Waste can bring you money," said Lloyd Fernando, Project Manager of the Seth Sevana Foundation in Moratuwa. Mr. Fernando takes this message to schools and households in Moratuwa, encouraging the public to collect garbage for handsome returns. The Foundation, working with the Ministry of Forestry and Environment, conducts educational projects to demonstrate the profits in waste collection to schoolchildren, encouraging individual schools to collect old glass and plastics for recycling. "We are also helping households to sort out garbage into different components and encouraging the habit of making compost out of kitchen waste,"he said.

Seth Sevana, the parent organisation of the Foundation could be called a pioneer in plastic recycling in Sri Lanka. The company used to manufacture woven plastic chairs out of waste materials, until cheap imported chairs threw them out of that business. Today the company has a network of collectors who supply them with industrial and domestic plastic waste, which the company turns into raw material- in the form of plastic granules.

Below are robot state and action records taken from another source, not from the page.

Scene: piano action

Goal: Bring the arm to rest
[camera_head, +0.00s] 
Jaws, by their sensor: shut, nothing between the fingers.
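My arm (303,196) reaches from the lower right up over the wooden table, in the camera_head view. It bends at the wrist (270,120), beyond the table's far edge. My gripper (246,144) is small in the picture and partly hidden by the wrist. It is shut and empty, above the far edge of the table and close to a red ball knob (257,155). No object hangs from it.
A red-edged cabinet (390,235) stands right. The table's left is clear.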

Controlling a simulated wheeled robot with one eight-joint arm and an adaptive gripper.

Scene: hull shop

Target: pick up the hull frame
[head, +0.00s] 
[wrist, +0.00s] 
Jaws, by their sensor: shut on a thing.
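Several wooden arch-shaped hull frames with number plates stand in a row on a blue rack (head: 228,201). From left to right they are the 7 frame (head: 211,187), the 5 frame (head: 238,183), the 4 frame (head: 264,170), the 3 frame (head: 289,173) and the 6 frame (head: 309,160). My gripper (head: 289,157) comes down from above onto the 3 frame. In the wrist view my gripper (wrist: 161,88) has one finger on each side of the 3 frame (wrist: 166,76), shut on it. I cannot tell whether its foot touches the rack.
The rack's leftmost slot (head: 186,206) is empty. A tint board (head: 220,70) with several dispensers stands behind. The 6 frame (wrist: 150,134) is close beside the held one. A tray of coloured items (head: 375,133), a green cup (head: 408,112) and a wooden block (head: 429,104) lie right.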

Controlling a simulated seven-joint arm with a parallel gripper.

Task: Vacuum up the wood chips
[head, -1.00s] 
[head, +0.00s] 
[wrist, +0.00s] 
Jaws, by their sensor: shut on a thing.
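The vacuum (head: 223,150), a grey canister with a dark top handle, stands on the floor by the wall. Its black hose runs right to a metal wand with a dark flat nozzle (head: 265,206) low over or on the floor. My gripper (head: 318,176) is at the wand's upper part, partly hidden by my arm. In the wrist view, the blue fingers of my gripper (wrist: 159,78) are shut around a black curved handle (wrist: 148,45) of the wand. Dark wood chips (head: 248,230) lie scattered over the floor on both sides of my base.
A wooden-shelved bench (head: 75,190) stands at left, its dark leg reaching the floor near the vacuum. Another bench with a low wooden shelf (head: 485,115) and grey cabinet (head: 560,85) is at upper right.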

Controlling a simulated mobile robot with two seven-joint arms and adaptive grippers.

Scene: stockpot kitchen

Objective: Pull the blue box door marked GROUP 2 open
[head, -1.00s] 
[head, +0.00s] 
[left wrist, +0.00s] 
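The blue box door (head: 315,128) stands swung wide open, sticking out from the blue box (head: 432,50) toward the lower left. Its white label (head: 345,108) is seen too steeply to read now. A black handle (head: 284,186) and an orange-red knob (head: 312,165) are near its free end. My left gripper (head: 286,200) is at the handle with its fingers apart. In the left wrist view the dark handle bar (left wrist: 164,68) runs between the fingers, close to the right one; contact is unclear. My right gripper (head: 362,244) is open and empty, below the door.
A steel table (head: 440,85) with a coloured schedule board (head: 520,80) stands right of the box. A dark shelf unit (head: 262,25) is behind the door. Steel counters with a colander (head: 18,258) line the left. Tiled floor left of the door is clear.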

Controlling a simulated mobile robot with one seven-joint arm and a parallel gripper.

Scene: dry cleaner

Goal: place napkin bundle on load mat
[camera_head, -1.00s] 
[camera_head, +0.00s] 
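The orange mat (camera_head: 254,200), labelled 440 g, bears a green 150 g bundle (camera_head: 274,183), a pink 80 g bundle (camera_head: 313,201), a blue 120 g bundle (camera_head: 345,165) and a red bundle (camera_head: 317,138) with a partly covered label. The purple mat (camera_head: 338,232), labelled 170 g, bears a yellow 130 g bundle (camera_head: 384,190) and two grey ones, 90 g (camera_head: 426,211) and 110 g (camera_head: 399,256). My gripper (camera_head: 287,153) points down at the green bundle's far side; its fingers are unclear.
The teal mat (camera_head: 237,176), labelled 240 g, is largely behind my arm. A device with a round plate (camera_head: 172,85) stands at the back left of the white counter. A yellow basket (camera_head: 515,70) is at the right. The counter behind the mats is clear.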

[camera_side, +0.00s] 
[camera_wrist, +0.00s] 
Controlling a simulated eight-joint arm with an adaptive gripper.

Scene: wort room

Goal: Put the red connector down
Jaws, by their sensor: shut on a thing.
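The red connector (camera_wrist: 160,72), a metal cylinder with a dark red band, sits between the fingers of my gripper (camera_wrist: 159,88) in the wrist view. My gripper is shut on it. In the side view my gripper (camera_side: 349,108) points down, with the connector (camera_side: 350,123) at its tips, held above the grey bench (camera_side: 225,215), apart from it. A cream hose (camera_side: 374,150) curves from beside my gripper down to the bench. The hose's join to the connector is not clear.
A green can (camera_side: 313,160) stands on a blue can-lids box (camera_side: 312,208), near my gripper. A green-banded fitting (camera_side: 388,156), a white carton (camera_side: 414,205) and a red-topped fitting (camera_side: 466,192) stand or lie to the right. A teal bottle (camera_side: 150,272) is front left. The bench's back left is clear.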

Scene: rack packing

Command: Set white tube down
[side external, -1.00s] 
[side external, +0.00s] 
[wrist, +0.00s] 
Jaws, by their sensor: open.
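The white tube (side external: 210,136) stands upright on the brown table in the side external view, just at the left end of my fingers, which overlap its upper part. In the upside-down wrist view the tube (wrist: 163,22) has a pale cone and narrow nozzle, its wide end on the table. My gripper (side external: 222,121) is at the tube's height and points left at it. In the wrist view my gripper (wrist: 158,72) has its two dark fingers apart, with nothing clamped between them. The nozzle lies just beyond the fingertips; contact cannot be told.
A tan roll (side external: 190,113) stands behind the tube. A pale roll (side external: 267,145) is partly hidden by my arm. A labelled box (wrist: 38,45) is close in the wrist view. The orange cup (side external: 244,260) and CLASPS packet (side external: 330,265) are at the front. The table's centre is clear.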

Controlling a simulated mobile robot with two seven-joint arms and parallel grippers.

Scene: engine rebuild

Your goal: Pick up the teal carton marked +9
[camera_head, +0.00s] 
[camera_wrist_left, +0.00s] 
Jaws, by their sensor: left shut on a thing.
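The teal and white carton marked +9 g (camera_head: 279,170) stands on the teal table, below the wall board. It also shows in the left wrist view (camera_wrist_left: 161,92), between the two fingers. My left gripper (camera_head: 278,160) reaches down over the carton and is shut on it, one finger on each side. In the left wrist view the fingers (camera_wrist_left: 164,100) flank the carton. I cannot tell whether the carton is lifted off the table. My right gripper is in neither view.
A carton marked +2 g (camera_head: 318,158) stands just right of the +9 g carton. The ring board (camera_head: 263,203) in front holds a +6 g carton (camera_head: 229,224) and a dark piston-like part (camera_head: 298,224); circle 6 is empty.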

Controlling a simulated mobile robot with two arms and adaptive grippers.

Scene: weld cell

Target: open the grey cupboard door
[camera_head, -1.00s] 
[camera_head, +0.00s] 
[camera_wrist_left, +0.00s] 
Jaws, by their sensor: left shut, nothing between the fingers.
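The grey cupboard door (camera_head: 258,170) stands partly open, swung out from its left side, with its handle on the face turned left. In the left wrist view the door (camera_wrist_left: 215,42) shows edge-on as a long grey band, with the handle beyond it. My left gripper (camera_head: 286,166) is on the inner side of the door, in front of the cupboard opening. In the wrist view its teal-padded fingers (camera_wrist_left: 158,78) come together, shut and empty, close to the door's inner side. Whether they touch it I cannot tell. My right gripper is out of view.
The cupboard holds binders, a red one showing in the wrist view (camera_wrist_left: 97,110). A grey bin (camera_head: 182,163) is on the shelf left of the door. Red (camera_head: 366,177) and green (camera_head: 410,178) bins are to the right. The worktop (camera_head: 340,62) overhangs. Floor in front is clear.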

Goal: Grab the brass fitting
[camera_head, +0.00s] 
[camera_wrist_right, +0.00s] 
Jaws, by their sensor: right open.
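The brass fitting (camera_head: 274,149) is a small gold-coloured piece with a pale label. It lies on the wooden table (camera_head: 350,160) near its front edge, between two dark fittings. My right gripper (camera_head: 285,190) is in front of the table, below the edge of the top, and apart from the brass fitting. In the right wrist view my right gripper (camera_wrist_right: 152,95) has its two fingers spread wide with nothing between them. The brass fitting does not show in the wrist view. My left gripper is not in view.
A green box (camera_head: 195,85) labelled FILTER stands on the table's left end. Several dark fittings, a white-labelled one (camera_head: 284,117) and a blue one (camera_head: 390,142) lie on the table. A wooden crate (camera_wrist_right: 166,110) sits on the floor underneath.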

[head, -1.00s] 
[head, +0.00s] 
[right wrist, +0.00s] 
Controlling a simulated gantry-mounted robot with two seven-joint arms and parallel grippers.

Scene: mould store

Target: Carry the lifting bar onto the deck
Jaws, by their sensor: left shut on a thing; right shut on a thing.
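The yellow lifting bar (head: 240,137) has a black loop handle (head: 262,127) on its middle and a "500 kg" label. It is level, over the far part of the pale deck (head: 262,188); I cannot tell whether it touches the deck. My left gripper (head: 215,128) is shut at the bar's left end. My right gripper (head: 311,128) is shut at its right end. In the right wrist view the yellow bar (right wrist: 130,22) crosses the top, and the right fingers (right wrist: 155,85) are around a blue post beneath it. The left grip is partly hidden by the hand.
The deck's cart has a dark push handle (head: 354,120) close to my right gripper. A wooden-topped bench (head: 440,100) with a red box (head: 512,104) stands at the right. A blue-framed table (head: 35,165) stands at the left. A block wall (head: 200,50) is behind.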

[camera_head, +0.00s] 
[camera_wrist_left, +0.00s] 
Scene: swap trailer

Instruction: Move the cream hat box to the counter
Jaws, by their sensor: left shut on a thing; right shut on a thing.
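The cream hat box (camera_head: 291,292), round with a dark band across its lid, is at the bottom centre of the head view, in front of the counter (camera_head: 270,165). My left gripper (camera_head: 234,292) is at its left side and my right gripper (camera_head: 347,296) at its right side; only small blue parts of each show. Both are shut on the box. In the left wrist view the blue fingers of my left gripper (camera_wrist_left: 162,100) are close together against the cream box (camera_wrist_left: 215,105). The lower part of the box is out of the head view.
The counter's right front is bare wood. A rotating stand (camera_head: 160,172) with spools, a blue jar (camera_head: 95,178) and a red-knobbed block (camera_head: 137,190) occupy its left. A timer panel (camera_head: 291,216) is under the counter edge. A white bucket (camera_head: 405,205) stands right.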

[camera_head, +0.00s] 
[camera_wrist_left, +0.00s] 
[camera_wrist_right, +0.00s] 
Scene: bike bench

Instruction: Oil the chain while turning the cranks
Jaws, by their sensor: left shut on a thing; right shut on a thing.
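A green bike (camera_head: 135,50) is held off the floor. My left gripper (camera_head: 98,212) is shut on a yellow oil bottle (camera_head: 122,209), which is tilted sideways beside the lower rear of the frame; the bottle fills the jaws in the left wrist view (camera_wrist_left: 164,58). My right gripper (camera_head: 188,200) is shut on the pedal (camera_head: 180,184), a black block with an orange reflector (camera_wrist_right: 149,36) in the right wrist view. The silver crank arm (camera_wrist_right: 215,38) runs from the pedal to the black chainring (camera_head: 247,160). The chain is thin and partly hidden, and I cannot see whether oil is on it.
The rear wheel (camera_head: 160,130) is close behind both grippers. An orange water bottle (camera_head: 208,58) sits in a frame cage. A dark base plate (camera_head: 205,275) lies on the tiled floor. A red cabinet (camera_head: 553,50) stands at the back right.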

"We buy 15-20 tons of waste plastic a month, turning it into usable raw material. Our collectors are trained to source industrial wastes. But it is really the domestic plastic use that is causing the biggest environmental damage," Fernando said.

He said that domestic plastics, even sili sili bags could be recycled, if they are collected right out of household garbage.

"Bags and plastic utensils collected from garbage dumps are not useful for recycling," Fernando said.

The Foundation would like other organisations, state departments and local councils, private sector corporates and NGOs to join with them to share the huge workload involved in weaning the public out of the plastic habit, encouraging recycling and educating the masses.

"That is essential for the continuity of the programmes we have initiated. We cannot tackle the entire problem, all over the country. We would especially welcome private sector co-operation in this project," he said.